* begin *
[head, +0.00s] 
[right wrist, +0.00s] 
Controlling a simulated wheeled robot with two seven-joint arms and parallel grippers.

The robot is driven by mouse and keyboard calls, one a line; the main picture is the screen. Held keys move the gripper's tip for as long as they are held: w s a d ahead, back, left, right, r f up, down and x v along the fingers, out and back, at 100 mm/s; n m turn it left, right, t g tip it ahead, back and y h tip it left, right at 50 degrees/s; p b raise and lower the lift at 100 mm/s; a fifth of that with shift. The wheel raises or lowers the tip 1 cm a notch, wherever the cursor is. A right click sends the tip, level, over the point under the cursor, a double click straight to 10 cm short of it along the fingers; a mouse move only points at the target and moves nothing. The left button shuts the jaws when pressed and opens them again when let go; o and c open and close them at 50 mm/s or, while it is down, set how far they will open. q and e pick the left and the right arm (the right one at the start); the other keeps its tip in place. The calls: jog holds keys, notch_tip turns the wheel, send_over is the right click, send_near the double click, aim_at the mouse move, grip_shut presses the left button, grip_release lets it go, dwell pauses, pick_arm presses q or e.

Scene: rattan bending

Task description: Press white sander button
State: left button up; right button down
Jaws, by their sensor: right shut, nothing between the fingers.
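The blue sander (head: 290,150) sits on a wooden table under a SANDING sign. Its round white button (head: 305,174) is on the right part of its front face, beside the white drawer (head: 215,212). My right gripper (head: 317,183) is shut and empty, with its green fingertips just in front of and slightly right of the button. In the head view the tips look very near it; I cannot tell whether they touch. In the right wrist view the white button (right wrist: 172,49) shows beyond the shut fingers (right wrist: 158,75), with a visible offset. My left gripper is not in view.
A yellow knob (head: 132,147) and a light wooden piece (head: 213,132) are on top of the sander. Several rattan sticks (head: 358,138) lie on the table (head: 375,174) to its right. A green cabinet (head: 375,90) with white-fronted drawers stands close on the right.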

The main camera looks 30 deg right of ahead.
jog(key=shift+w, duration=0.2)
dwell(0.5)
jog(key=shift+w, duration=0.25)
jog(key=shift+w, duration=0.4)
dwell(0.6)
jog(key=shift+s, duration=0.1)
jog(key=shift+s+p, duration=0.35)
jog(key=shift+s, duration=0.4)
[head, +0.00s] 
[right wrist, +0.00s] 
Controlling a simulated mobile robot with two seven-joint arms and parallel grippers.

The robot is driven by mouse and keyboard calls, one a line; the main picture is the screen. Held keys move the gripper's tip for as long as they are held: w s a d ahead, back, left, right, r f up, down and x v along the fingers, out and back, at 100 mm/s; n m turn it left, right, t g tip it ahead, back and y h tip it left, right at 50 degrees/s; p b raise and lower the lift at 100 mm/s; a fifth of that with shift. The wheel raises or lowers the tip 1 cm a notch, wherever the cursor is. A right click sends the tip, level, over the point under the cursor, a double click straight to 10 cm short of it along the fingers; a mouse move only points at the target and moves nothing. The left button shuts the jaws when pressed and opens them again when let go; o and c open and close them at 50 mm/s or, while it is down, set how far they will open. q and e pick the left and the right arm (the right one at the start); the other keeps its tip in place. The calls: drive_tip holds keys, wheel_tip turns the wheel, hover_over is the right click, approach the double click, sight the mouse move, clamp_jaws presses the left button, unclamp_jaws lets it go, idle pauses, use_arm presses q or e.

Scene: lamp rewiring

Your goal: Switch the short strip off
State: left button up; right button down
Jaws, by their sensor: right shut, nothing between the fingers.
* end *
- Exercise instructions
From the line with "The main camera looks 30 deg right of ahead." through the line with "Controlling a simulated mobile", set down every line exactly and nothing besides.

- The output
The main camera looks 30 deg right of ahead.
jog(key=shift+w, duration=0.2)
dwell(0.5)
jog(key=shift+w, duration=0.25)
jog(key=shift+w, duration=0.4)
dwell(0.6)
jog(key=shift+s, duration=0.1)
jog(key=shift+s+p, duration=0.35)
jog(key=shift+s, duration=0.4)
[head, +0.00s] 
[right wrist, +0.00s] 
Controlling a simulated mobile robot with two seven-joint arms and parallel grippers.

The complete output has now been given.